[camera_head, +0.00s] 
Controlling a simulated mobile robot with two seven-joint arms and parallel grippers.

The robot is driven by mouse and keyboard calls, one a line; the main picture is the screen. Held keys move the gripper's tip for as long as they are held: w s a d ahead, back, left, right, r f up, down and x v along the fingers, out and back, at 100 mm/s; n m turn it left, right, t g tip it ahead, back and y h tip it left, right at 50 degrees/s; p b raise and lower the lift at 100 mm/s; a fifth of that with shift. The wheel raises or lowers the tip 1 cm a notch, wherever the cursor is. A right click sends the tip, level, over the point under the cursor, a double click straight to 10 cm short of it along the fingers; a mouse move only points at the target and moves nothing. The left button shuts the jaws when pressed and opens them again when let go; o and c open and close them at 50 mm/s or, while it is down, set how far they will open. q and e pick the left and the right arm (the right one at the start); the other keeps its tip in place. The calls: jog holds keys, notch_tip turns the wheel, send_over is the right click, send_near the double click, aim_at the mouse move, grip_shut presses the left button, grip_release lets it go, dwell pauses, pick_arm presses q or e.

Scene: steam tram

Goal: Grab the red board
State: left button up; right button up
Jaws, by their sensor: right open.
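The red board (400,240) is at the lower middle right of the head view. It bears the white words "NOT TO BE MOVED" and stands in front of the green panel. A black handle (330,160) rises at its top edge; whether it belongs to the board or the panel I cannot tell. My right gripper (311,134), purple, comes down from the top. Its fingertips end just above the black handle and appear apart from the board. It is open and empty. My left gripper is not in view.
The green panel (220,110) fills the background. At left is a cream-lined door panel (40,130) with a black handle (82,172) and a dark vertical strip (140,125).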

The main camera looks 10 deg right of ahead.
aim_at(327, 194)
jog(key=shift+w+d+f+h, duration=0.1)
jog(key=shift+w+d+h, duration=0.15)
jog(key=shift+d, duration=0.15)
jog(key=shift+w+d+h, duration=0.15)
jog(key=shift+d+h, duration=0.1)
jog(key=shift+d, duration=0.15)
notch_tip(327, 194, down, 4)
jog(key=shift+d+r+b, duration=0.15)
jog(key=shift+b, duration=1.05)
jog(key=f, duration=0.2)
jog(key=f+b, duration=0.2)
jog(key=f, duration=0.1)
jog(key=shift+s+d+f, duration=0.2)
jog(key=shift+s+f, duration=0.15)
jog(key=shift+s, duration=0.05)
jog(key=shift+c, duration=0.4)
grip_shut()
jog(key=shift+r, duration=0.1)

[WORK REQUIRED]: Copy all data exactly, start to finish.

[RESULT OF THE TASK]:
[camera_head, +0.00s] 
Controlling a simulated mobile robot with two seven-joint arms and parallel grippers.

The robot is driven by mouse and keyboard calls, one a line; the main picture is the screen. Held keys move the gripper's tip for as long as they are held: w s a d ahead, back, left, right, r f up, down and x v along the fingers, out and back, at 100 mm/s; n m turn it left, right, t g tip it ahead, back and y h tip it left, right at 50 degrees/s; p b raise and lower the lift at 100 mm/s; a fifth of that with shift. The wheel raises or lowers the tip 1 cm a notch, wherever the cursor is. A right click sends the tip, level, over the point under the cursor, a double click straight to 10 cm short of it along the fingers; a mouse move only points at the target and moves nothing. The left button shuts the jaws when pressed and opens them again when let go; o and c open and close them at 50 mm/s or, while it is down, set how far they will open. q and e pick the left and the right arm (the right one at the start); the other keeps its tip in place. The calls: jog holds keys, notch_tip turns the wheel, send_over is the right click, send_near the double click, aim_at the mouse move, grip_shut presses the left button, grip_release lets it go, dwell pauses, pick_arm presses q or e.

Scene: steam tram

Goal: Grab the red board
State: left button up; right button up
Jaws, by their sensor: right open.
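The red board (400,240) is at the lower middle right of the head view. It bears the white words "NOT TO BE MOVED" and stands in front of the green panel. A black handle (330,160) rises at its top edge; whether it belongs to the board or the panel I cannot tell. My right gripper (311,134), purple, comes down from the top. Its fingertips end just above the black handle and appear apart from the board. It is open and empty. My left gripper is not in view.
The green panel (220,110) fills the background. At left is a cream-lined door panel (40,130) with a black handle (82,172) and a dark vertical strip (140,125).

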The main camera looks 10 deg right of ahead.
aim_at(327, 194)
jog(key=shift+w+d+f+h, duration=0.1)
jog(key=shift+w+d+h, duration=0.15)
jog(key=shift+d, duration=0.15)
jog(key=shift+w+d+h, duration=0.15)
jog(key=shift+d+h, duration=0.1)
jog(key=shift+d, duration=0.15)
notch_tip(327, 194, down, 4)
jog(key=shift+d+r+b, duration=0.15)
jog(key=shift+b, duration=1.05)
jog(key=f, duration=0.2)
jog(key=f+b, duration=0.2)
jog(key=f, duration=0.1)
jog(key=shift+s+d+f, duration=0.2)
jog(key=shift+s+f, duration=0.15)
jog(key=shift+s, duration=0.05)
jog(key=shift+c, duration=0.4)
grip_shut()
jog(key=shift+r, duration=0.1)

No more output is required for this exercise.